It’s illegal to drive a car without insurance, so every driver has to have some understanding of how car insurance works. Here are the basics of what car insurance is, what kind of coverage you have to have, and more.
Car insurance is contract you have with an insurance company saying that you’ll pay them a fee each month, and in return they’ll give you money to repair or replace your vehicle in the event of an accident, depending on what kind of insurance you have.
If you have a financed or leased vehicle, you have to have full insurance coverage. Full coverage means you meet the minimum requirements for coverage in case of fire, theft, vandalism, falling objects, hitting wild animals, and natural disasters, as well as collisions.

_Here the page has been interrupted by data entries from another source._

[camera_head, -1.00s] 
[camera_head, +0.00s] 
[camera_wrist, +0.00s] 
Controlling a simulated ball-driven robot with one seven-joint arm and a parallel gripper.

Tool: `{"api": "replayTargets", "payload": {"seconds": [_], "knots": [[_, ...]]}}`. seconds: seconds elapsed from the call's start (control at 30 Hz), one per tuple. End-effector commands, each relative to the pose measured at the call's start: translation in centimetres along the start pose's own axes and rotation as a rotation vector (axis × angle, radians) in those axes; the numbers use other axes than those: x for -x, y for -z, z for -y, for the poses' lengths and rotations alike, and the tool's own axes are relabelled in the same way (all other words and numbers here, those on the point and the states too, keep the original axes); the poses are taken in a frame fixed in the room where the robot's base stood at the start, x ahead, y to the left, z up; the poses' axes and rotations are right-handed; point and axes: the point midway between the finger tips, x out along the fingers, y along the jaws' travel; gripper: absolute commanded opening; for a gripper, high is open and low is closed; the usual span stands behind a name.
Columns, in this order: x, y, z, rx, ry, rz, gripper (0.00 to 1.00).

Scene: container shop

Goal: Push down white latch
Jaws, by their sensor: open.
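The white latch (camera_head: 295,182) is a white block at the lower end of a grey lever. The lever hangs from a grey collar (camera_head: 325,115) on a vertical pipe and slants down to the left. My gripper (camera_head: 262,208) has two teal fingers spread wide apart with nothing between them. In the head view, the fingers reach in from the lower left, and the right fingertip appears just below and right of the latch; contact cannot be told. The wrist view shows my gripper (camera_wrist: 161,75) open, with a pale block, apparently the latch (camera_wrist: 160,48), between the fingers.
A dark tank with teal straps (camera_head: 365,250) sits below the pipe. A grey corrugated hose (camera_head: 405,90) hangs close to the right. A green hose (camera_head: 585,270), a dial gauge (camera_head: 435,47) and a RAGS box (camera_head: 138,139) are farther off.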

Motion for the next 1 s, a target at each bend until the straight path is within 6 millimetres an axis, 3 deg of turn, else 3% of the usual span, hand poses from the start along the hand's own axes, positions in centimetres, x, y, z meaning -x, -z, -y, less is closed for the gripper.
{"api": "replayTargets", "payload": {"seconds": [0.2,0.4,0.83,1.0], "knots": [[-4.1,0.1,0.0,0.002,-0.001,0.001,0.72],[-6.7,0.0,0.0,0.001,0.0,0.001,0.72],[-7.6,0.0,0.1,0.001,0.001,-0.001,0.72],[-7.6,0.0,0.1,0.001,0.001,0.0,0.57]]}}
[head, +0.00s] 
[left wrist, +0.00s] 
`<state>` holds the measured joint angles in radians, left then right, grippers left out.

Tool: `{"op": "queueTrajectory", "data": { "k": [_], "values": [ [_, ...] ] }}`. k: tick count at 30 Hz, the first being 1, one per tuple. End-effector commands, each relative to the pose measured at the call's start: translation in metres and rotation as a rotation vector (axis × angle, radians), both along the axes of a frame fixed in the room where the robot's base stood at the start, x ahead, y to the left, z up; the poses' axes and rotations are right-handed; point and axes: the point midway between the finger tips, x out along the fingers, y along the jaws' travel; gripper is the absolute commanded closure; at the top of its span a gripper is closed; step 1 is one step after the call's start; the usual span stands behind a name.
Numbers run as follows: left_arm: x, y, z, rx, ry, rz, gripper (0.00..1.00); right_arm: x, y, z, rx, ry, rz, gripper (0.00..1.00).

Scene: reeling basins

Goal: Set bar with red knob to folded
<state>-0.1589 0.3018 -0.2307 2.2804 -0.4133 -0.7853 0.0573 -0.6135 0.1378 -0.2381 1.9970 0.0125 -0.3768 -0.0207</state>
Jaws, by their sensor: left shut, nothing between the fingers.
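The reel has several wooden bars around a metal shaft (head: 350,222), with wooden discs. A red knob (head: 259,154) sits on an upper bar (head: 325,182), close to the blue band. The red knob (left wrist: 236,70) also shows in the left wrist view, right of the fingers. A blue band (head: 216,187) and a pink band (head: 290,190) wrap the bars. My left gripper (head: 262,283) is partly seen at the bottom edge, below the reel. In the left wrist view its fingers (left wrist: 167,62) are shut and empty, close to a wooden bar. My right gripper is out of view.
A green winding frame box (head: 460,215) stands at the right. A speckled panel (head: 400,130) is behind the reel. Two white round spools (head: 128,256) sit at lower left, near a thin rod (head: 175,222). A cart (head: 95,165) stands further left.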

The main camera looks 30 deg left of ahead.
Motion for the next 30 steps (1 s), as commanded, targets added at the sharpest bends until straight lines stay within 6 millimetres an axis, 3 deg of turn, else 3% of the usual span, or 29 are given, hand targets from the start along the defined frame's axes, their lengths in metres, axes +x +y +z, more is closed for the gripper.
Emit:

A better name for this is comprehensive coverage—this isn’t necessarily “full” coverage, as there are degrees of comprehensive depending on how much coverage you sign up for. You can get, say, $1000 of fire coverage, or you can get $5000. As long as you meet the minimum, you’re considered to have comprehensive coverage.
If you own a car fully, you only have to have collision insurance, though it’s a good idea to have more than one kind of insurance if you can afford it. Many drivers opt to have collision-only insurance because their car isn’t worth the cost of extensive repairs that would require an insurance claim.
Even if you finance or lease a vehicle, the cost of insurance is still largely up to you, so shop around and compare rates before you make a final decision.